Twenty-four years later a revision of her trial, the procès de réhabilitation, was opened at Paris with the consent of the Holy See. The popular feeling was then very different, and, with but the rarest exceptions, all the witnesses were eager to render their tribute to the virtues and supernatural gifts of the Maid. The first trial had been conducted without reference to the pope; indeed it was carried out in defiance of St. Joan's appeal to the head of the Church. Now an appellate court constituted by the pope, after long inquiry and examination of witnesses, reversed and annulled the sentence pronounced by a local tribunal under Cauchon's presidency. The illegality of the former proceedings was made clear, and it speaks well for the sincerity of this new inquiry that it could not be made without inflicting some degree of reproach upon both the King of France and the Church at large, seeing that so great an injustice had been done and had so long been suffered to continue unredressed. Even before the rehabilitation trial, keen observers, like Eneas Sylvius Piccolomini (afterwards Pope Pius II), though still in doubt as to her mission, had discerned something of the heavenly character of the Maid. In Shakespeare's day she was still regarded in England as a witch in league with the fiends of hell, but a juster estimate had begun to prevail even in the pages of Speed's "History of Great Britaine" (1611). By the beginning of the nineteenth century the sympathy for her even in England was general. Such writers as Southey, Hallam, Sharon Turner, Carlyle, Landor, and, above all, De Quincey greeted the Maid with a tribute of respect which was not surpassed even in her own native land. Among her Catholic fellow-countrymen she had been regarded, even in her lifetime, as Divinely inspired.
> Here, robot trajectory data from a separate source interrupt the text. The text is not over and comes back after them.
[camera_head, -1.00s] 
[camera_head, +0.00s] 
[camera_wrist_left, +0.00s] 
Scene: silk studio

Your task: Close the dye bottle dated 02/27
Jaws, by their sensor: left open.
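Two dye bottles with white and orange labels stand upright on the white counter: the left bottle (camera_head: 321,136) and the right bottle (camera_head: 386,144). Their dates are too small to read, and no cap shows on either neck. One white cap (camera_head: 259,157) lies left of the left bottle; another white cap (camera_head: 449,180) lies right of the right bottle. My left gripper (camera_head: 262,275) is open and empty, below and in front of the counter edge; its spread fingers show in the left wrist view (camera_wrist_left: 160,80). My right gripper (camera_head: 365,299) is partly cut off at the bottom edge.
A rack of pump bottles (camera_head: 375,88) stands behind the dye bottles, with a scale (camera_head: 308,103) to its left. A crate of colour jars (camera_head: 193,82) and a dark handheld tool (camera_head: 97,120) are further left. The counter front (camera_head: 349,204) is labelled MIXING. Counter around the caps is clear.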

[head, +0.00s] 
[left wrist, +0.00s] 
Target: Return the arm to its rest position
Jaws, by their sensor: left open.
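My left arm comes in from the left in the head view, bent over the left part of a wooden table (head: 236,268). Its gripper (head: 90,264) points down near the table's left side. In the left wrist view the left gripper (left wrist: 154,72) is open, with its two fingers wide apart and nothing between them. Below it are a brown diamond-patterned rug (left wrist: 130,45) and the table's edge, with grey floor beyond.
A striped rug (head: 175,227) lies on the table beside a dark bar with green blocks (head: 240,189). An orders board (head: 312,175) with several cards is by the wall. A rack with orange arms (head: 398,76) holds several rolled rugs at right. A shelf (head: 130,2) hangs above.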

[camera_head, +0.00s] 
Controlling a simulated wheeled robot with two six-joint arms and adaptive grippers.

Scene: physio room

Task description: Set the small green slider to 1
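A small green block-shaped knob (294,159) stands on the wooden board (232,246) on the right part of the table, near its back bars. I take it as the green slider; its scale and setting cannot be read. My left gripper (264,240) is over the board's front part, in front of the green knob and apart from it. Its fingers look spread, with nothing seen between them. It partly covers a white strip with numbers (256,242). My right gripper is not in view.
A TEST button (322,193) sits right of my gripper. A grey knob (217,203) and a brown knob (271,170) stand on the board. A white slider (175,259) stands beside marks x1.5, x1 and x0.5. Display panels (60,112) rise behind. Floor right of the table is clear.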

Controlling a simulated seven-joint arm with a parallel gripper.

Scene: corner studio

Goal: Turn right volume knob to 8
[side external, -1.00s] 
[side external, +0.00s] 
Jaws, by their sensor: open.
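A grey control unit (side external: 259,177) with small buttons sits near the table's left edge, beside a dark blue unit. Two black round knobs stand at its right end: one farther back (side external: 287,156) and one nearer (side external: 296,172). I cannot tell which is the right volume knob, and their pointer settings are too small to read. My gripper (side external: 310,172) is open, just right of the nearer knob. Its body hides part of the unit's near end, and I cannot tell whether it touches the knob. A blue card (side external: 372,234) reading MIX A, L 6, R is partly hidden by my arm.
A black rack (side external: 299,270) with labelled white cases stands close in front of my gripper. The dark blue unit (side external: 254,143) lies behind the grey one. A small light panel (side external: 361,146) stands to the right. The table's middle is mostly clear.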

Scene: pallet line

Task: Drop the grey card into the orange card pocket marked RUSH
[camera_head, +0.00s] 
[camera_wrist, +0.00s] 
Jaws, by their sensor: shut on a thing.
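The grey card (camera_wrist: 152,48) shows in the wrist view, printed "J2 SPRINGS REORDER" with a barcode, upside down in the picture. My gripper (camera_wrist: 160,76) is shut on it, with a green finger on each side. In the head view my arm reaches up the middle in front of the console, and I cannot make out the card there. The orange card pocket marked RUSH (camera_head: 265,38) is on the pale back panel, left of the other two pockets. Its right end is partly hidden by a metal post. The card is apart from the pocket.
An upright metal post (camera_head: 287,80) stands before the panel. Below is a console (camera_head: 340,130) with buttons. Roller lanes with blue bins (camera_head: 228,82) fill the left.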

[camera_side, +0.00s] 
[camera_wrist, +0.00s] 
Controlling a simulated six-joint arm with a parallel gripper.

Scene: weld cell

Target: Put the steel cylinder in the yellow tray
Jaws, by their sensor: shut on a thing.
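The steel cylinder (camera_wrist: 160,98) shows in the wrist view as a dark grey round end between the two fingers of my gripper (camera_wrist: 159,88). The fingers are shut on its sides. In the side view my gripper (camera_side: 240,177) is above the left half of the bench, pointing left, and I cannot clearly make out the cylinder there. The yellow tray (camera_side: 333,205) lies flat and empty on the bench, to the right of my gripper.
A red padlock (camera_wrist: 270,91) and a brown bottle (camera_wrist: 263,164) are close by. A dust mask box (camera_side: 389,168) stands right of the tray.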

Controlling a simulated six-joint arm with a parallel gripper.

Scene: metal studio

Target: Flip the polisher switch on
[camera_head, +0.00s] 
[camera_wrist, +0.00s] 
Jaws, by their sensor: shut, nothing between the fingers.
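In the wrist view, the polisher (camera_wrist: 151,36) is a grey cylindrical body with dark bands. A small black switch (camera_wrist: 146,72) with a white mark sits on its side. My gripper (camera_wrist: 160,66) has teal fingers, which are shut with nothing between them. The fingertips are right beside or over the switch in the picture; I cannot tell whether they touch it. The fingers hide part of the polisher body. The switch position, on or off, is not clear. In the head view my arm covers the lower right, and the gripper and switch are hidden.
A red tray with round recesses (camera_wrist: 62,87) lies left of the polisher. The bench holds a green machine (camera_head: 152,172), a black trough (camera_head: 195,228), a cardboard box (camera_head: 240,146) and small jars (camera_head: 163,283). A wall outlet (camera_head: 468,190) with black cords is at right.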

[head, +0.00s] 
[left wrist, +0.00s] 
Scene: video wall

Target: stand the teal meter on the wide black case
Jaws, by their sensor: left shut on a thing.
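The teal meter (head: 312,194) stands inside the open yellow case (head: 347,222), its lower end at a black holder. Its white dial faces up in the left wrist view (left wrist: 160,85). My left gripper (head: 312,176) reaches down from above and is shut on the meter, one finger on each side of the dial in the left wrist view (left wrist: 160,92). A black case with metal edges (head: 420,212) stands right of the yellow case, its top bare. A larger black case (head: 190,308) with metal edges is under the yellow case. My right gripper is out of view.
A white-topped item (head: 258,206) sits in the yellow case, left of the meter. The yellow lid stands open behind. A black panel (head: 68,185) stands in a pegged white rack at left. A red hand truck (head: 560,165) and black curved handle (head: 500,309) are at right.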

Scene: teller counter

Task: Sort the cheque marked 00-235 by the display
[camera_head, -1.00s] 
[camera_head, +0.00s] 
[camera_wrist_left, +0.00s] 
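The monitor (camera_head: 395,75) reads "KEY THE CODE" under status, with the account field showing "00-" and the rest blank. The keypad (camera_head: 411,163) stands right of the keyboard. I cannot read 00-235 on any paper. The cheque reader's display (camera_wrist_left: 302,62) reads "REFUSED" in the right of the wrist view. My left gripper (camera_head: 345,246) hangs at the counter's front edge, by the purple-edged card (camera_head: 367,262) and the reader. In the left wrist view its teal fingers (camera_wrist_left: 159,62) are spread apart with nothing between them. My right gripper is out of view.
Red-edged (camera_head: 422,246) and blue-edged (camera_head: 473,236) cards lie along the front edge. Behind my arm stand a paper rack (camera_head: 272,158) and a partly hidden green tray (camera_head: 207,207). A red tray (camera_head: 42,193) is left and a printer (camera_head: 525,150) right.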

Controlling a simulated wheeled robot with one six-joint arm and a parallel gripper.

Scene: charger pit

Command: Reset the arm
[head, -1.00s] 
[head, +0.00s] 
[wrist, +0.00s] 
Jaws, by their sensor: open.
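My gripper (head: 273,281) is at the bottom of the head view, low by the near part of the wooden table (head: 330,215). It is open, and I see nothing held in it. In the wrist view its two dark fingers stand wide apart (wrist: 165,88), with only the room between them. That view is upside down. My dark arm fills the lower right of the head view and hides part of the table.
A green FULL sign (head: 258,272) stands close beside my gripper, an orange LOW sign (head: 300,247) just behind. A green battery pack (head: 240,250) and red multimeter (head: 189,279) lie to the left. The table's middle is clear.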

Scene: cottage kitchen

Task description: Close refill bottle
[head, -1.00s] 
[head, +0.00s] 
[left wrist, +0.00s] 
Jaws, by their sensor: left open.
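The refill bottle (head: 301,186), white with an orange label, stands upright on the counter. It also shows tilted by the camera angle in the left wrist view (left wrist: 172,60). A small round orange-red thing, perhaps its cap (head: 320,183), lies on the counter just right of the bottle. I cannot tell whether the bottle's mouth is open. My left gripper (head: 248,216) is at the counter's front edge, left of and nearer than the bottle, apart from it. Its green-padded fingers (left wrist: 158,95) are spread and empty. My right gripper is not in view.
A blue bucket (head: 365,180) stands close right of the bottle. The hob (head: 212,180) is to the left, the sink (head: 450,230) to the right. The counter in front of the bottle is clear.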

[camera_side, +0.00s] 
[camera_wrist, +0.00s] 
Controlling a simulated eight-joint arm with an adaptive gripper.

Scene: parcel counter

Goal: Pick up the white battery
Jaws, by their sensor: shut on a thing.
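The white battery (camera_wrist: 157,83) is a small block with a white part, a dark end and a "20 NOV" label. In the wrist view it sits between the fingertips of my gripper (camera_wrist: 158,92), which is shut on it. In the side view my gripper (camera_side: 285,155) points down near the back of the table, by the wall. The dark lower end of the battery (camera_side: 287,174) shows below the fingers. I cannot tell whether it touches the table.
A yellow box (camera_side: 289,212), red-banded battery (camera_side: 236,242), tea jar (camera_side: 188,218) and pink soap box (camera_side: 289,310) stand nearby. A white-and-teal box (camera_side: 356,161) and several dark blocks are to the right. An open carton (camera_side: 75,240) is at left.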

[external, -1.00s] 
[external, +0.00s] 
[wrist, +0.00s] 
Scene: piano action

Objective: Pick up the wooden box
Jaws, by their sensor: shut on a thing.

At last the cause of her beatification was introduced upon occasion of an appeal addressed to the Holy See, in 1869, by Mgr Dupanloup, Bishop of Orléans, and, after passing through all its stages and being duly confirmed by the necessary miracles, the process ended in the decree being published by Pius X on 11 April, 1909. A Mass and Office of St. Joan, taken from the "Commune Virginum," with "proper" prayers, have been approved by the Holy See for use in the Diocese of Orléans.